Your output is the line containing "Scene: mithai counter" plus all lines after it to the end of the records, reproduced exactly, with nothing else.

Rows about robot tasks:
◆ ◆ ◆
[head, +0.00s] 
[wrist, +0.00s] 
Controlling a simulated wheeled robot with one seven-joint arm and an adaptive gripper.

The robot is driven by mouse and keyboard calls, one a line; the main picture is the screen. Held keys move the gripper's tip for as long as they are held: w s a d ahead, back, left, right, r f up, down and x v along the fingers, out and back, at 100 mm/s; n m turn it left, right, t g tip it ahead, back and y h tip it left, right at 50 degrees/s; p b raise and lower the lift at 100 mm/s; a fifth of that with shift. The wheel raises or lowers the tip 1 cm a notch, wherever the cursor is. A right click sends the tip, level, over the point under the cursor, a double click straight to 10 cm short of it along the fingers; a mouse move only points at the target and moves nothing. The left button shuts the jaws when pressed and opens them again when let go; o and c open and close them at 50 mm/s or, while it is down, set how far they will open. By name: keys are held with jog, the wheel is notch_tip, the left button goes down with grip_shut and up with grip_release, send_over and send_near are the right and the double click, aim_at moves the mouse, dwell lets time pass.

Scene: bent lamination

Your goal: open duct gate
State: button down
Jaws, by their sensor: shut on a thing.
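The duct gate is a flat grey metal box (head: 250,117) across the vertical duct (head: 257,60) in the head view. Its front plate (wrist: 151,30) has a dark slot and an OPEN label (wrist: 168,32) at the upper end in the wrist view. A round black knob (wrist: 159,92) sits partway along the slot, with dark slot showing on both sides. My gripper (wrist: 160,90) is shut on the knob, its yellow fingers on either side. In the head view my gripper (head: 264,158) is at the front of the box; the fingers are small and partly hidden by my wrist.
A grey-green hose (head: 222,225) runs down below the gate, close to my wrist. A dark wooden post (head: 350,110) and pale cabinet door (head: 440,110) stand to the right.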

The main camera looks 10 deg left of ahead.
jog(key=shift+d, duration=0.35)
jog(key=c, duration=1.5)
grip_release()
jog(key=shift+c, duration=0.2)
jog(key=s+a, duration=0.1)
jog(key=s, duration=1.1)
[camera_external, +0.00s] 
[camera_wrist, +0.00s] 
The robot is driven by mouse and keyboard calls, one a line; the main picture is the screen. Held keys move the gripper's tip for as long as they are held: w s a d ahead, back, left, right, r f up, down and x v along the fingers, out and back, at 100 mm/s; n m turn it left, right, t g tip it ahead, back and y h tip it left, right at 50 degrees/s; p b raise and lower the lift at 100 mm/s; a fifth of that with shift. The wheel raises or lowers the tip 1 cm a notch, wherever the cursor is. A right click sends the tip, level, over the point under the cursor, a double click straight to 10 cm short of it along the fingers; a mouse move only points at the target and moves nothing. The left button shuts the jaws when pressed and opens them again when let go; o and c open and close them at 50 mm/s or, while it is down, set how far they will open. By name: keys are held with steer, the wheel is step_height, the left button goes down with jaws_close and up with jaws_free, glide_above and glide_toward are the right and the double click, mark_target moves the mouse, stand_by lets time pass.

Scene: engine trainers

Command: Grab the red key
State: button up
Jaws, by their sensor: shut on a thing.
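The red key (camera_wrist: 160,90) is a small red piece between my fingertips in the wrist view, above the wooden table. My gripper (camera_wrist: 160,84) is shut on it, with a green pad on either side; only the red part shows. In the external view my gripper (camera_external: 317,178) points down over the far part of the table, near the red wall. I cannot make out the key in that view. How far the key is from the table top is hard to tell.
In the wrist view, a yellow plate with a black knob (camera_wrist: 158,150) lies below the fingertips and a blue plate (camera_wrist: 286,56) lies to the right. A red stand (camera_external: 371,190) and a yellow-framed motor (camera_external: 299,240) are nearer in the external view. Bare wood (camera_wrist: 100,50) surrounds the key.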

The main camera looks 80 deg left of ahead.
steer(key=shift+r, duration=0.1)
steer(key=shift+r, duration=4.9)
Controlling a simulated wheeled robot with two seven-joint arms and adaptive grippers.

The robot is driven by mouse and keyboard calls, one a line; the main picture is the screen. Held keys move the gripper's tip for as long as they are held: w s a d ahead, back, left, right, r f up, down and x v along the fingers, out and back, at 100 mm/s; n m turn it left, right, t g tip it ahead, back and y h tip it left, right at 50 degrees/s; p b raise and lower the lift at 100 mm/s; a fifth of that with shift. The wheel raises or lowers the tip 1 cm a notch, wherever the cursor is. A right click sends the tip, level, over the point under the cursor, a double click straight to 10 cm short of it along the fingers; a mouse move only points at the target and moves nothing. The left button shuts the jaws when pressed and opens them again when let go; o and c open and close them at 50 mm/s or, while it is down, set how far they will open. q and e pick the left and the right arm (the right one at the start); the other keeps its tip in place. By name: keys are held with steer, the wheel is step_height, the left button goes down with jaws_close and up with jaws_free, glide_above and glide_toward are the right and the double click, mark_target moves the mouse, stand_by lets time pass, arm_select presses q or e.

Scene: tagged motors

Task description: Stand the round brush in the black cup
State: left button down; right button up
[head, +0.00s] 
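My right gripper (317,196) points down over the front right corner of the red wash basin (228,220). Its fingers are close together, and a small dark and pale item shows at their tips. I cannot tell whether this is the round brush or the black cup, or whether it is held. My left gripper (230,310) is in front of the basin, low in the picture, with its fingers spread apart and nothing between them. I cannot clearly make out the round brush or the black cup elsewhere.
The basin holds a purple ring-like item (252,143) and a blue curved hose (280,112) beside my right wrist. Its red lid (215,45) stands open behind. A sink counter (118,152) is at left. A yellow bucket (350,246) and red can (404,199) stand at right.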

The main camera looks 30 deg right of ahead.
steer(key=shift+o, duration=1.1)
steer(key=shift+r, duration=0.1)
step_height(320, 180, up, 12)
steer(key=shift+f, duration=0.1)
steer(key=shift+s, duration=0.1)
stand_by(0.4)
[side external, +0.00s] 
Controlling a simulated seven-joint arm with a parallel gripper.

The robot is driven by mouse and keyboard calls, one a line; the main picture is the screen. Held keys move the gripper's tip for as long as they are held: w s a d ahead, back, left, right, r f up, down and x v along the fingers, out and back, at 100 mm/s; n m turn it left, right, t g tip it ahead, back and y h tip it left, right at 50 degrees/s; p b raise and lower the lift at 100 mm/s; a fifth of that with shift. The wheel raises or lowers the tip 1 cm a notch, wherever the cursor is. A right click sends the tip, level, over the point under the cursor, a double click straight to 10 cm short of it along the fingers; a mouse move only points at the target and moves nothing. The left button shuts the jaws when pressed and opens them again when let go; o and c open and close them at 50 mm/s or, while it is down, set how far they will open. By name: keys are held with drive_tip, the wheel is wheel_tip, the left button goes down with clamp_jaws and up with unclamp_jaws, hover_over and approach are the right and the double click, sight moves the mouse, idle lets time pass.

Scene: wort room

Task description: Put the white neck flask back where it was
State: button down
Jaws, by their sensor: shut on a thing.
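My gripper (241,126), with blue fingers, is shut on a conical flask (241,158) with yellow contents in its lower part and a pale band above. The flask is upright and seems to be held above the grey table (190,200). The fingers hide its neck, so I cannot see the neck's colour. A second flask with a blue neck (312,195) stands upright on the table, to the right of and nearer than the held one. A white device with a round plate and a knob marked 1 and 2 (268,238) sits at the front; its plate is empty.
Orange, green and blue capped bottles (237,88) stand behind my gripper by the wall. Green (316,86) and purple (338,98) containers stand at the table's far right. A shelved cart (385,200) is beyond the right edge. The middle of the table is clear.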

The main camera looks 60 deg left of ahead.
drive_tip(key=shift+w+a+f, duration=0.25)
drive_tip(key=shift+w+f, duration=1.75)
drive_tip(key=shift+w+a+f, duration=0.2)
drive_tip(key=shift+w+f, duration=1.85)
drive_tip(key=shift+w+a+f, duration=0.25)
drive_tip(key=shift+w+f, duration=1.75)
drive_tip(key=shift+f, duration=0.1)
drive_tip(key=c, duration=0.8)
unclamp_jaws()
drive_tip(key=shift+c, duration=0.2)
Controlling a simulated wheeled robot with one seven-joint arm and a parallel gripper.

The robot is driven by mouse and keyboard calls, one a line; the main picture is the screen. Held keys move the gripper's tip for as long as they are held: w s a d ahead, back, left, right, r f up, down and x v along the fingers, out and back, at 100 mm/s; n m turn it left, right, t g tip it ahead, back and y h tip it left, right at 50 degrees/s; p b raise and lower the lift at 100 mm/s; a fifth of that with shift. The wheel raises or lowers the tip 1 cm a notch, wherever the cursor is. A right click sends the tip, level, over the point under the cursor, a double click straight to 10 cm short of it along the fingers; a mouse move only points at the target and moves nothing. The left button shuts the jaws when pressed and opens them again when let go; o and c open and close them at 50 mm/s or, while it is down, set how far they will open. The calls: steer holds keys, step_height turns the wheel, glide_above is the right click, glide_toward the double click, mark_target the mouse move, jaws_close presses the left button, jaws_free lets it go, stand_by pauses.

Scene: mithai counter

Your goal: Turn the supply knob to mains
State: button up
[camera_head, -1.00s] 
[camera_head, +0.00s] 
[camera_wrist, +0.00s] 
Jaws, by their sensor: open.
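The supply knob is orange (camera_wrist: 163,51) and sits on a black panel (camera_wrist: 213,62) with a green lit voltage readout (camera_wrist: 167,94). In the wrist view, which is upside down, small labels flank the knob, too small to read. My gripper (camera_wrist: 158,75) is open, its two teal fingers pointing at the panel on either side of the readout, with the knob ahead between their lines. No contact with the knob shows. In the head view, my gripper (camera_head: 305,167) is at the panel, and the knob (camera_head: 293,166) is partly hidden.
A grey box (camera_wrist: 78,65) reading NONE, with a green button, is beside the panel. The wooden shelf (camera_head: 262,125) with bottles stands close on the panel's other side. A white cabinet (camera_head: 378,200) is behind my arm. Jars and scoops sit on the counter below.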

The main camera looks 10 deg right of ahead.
◆ ◆ ◆
### Full response
Scene: mithai counter

Your goal: Turn the supply knob to mains
State: button up
[camera_head, -1.00s] 
[camera_head, +0.00s] 
[camera_wrist, +0.00s] 
Jaws, by their sensor: open.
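The supply knob is orange (camera_wrist: 163,51) and sits on a black panel (camera_wrist: 213,62) with a green lit voltage readout (camera_wrist: 167,94). In the wrist view, which is upside down, small labels flank the knob, too small to read. My gripper (camera_wrist: 158,75) is open, its two teal fingers pointing at the panel on either side of the readout, with the knob ahead between their lines. No contact with the knob shows. In the head view, my gripper (camera_head: 305,167) is at the panel, and the knob (camera_head: 293,166) is partly hidden.
A grey box (camera_wrist: 78,65) reading NONE, with a green button, is beside the panel. The wooden shelf (camera_head: 262,125) with bottles stands close on the panel's other side. A white cabinet (camera_head: 378,200) is behind my arm. Jars and scoops sit on the counter below.

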The main camera looks 10 deg right of ahead.

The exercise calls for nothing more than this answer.